The first big blow was a towering blast by Nomar Mazara in the second inning, the 30th longball Tanaka has given up the year. He is the ninth pitcher in franchise history to reach that mark, but none of the others averaged at least a strikeout per inning like Tanaka is doing this season. [/shrug]
The frequency of these disaster Tanaka starts underscores how much of an outlier the 2017 season is for the four-year veteran:
- Fourth start with at least seven runs allowed, which matches the same number he had over 75 starts from 2014-16.
- Seventh start that he failed to complete five innings; that’s four(!) more than he had in his first three seasons combined
As we pile on the mess that Tanaka produced Friday, its only fitting we give him our Obscure Yankeemetric: He is the first Yankee ever to allow at least seven earned runs, eight-plus hits and throw two wild pitches in a game while facing no more than 20 batters.
Super Sevy
As they’ve done all summer, the Yankees bounced back from one of their most horrible losses with one of their most inspiring wins of the season. Fueled by a late offensive surge and backed by a dominant pitching performance from their young ace, the Yankees won 3-1 with the lone Rangers run coming on their only hit of the gamein the fifth inning. It was their fourth game this season allowing no more than two hits, their most such games in a season since 1998.
The offense was M.I.A for the first seven innings as the Yankees seemed headed for another boring loss, until they finally put together a rally in the eighth and ninth innings. Tyler Austin played the unlikely hero role as his bases-loaded RBI single in the top of the ninth broke a 1-1 tie.
Despite limited playing time, has proved he can deliver in the clutch.

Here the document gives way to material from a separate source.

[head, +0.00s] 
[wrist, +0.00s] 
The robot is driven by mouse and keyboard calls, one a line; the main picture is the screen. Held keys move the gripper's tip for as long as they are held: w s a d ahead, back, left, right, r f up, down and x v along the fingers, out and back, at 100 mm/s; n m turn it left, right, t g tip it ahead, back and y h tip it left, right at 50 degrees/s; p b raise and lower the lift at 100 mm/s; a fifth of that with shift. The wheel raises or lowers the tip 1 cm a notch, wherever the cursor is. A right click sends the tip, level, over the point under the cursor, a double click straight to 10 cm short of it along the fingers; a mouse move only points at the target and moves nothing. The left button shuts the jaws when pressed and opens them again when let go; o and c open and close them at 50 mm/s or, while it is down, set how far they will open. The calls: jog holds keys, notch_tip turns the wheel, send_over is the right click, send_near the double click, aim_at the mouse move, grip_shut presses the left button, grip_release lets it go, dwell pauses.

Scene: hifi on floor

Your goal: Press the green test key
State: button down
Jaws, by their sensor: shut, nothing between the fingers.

Austin has a 1.599 OPS in “Late and Close Situations” (at-bats in the seventh inning or later with batting team tied, ahead by one, or the tying run at least on deck) since getting called up to the bigs last year, the highest among all players over the last two seasons (min. 15 PA).
While the bats were in a deep slumber for much of the game, Luis Severino kept the game close with perhaps his most outstanding performance of the season. He allowed one hit and struck out 10 over seven masterful innings, adding to his Cy Young resume and legacy as one of the best young pitchers ever to wear the pinstripes. Lets go bullet-point style to recap his awesomeness:
- Second Yankee to give up one or fewer hits in an outing of at least seven innings against the Rangers, joining Catfish Hunter, who threw a one-hit shutout on May 31, 1975 in Texas.
- 15th start with no more than one run allowed, the most of any pitcher in the majors this season.
- The 23-year-old is the youngest pitcher in franchise history to have 15 one-or-zero-run starts in a season, and the first Yankee of any age to do it since Mike Mussina in 2001.
- Sevy is the second-youngest Yankee to give up no more than one hit while striking out at least 10 batters in a game; the youngest was a 22-year-old Al Downing, who threw a 10-strikeout, 1-hit shutout against the White Sox on July 2, 1963.
Severino has pitched brilliantly in the second half of the season (2.07 ERA since the break), and befitting of his incredible toughness and grit, has done his best work on the road over the past two months: 5-0 with a 0.89 ERA and 48 strikeouts in six starts away from the Bronx since July 15. He has pitched more than six innings and allowed one earned run or fewer in each of those outings, the longest such streak of road games in a single season by any Yankee pitcher. Ever.
Two many homers
When the Yankees bats are healthy, happy and clicking on all cylinders (facing a below-average pitching staff helps too) you get an offensive explosion like Sunday’s 16-7 rout of the Rangers.
They bashed their way to victory, with two of the the Baby Bombers — Gary Sanchez and Aaron Judge — each going deep twice while etching their names in the record books multiple times. The last time that two Yankees as young as Sanchez and Judge had matching two-homer performances in the same game was September 23, 1973 against the Indians (Ron Blomberg and Otto Velez!).
Sanchez sparked the offensive fireworks with a first-inning laser shot to left field, and went deep again in the eighth, a 461-foot mammoth shot, for his 29th and 30th homers this year. His 30 homers match the single-season franchise record for a player whose primary position was catcher, set by Jorge Posada (2003) and Yogi Berra (1956, 1952). Sanchez is the youngest Yankee to reach the 30-homer milestone in a season since a 24-year-old Don Mattingly in 1985.
Those two bombs were also his 49th and 50th career homers (in his 161st big-league game), as he joined Mark McGwire and Rudy York as the lone players in MLB history to reach 50 dingers before their 162nd major-league game. And it was his seventh career multi-dinger game, a feat that only McGwire reached this early into his MLB career.
Together with Aaron Judge, they became the second set of Yankees age 25 or younger to hit 30-plus homers in the same season — Joe DiMaggio and Joe Gordon also did it in 1940.
Judge had a record-breaking afternoon, too, drawing his 107th walk of the season in the second inning, which set the modern era (since 1900) rookie mark. Two frames later he hit a solo dinger to center, his 40th home run of the season.
With that blast Judge joined a group of franchise legends to hit 40 homers in their age-25 season or younger: Mickey Mantle (1956), Joe DiMaggio (1937), Lou Gehrig (1927) and Babe Ruth (1920). Judge added his 41st home run in the sixth inning, a gigantic 463-foot blast that made him and Sanchez the only pair of teammates to each crush a 460-foot-plus home run in the same game this season.
And finally there’s this little historical nugget that sums up Judge’s unprecedented combo of patience and power: He is the first Yankee right-handed batter ever to hit 40 homers and walk 100 times in a season.